• Entries taken from a collection:
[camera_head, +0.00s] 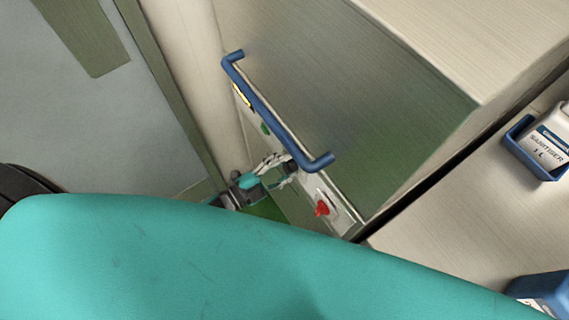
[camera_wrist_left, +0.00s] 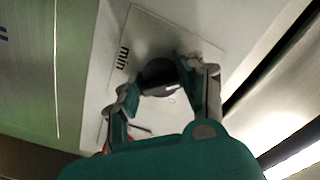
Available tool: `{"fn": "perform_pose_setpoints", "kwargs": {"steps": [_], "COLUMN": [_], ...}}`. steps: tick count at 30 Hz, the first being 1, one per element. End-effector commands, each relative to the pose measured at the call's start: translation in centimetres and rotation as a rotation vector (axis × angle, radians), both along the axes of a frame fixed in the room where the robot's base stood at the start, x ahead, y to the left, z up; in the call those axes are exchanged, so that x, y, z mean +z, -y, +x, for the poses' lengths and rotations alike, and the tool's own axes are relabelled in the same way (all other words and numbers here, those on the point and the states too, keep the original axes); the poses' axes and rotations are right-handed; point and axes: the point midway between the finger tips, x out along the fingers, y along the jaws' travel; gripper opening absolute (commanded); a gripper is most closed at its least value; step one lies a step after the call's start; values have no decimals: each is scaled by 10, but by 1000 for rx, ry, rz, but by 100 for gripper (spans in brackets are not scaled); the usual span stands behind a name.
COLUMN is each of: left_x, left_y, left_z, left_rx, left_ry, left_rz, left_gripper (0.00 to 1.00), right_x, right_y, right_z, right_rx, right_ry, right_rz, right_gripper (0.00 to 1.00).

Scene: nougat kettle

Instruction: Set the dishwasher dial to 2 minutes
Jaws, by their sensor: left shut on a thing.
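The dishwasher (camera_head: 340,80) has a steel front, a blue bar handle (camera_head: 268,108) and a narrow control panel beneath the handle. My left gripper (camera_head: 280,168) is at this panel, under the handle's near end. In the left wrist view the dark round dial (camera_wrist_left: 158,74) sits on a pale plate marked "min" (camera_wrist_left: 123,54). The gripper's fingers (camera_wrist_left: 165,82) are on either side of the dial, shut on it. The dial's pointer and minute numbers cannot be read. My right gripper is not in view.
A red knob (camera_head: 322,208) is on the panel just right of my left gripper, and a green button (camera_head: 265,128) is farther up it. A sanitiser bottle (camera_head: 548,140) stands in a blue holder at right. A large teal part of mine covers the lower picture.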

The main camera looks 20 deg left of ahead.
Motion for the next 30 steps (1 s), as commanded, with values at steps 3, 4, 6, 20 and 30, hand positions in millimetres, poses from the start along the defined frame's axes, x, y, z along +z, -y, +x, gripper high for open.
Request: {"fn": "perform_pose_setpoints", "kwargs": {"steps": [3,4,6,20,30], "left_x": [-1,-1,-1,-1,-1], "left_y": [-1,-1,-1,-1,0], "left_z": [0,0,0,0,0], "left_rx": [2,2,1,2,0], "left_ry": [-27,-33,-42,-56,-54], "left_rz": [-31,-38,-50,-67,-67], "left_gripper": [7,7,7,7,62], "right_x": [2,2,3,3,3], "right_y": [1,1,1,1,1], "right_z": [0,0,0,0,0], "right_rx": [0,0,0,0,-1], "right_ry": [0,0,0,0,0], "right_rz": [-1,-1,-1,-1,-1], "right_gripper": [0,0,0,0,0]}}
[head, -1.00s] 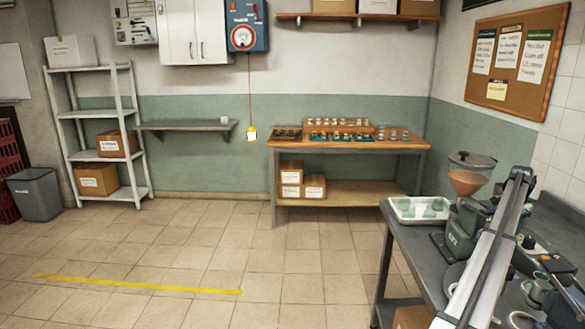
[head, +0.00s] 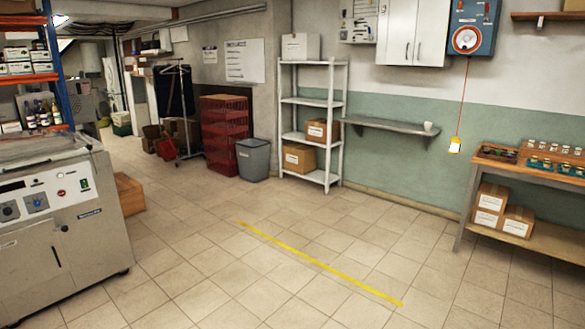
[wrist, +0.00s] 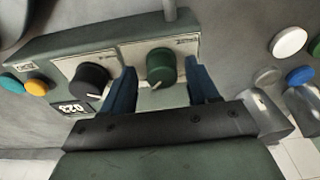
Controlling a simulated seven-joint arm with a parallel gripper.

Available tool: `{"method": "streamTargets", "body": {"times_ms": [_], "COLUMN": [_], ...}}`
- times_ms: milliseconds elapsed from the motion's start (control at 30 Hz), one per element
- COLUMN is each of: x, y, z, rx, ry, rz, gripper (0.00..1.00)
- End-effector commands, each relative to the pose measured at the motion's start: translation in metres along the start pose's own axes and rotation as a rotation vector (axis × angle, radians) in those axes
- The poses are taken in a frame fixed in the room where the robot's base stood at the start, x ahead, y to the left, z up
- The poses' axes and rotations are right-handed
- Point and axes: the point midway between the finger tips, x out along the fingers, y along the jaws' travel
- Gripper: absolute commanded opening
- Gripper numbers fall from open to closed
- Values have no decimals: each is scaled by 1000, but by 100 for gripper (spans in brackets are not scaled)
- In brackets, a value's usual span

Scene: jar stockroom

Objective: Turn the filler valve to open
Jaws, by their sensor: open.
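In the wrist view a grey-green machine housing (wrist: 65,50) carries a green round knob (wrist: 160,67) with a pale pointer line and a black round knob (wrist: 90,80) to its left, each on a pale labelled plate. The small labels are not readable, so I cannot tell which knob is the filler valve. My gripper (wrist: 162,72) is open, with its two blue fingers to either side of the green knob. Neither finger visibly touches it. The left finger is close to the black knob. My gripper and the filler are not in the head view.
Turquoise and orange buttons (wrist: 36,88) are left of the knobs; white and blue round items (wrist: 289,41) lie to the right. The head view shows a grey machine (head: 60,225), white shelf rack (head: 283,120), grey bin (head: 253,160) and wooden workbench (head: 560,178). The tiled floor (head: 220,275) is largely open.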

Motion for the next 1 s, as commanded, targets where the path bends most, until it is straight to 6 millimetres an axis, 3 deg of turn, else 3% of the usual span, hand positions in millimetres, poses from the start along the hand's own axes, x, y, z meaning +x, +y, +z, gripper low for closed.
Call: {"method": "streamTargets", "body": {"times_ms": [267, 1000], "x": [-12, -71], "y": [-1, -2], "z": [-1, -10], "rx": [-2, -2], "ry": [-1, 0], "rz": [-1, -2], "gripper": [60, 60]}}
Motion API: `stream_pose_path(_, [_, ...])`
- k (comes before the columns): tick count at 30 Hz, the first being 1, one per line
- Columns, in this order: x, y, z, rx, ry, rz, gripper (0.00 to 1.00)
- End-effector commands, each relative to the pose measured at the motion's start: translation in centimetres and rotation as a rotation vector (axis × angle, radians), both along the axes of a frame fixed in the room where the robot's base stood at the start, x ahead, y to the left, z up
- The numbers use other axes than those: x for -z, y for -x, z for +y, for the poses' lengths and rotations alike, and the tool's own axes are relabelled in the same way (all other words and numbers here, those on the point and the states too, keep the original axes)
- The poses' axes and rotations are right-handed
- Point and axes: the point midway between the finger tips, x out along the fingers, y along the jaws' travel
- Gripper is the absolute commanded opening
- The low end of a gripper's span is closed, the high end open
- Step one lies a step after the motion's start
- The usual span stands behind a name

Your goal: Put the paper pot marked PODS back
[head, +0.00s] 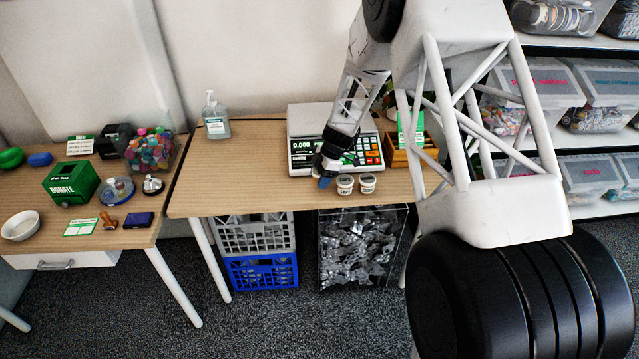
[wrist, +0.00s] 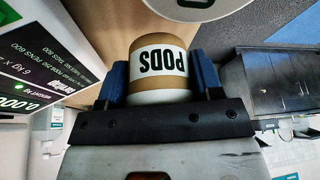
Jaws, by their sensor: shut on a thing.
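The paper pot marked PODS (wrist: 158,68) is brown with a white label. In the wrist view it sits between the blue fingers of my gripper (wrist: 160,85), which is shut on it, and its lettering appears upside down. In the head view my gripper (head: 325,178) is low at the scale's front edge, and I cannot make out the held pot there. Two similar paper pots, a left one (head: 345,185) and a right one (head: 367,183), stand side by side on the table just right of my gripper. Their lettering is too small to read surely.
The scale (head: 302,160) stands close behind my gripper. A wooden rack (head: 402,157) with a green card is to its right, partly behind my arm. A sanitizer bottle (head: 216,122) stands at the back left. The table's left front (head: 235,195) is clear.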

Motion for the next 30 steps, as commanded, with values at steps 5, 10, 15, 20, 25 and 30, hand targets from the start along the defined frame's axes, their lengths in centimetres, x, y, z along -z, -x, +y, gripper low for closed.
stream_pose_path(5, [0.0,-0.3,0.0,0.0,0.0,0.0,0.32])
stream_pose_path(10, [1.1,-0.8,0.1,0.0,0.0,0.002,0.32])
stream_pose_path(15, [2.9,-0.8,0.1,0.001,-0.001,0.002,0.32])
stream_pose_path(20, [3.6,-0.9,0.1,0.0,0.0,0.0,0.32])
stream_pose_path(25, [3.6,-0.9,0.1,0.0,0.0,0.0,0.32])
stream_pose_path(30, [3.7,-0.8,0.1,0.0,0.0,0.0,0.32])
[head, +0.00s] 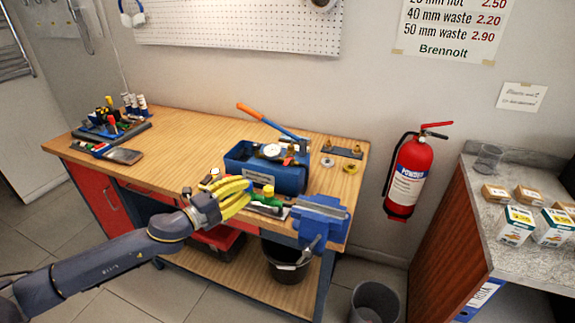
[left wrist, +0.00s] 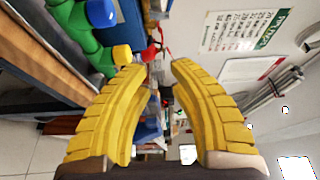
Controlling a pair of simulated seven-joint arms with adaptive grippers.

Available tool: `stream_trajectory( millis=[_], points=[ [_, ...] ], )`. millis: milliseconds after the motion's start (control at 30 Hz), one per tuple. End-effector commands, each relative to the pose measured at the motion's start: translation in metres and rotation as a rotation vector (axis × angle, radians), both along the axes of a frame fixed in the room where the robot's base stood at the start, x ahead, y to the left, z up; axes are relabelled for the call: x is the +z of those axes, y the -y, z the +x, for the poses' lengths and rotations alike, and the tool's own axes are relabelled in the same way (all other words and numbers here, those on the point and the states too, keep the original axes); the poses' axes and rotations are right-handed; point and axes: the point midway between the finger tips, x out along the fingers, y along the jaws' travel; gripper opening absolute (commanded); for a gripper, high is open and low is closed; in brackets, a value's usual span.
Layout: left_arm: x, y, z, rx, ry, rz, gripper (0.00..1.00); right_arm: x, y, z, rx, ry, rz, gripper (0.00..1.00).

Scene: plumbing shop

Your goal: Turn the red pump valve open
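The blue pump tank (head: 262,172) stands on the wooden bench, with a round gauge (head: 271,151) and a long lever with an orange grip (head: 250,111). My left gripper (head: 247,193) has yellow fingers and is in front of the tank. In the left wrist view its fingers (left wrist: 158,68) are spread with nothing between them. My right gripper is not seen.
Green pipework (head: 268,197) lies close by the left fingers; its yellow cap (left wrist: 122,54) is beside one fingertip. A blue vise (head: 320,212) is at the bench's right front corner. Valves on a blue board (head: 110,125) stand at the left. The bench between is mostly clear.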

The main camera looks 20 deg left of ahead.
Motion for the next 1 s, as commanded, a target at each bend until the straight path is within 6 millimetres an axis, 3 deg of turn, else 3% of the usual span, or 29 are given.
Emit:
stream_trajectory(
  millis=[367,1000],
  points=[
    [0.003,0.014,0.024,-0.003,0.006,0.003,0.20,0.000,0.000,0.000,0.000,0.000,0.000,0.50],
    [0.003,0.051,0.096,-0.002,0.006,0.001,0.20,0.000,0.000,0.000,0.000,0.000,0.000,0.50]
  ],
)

• Short exercise: Determine how many lines of the entries above carry the string "Scene", and give that number alone.

• Written solution: 3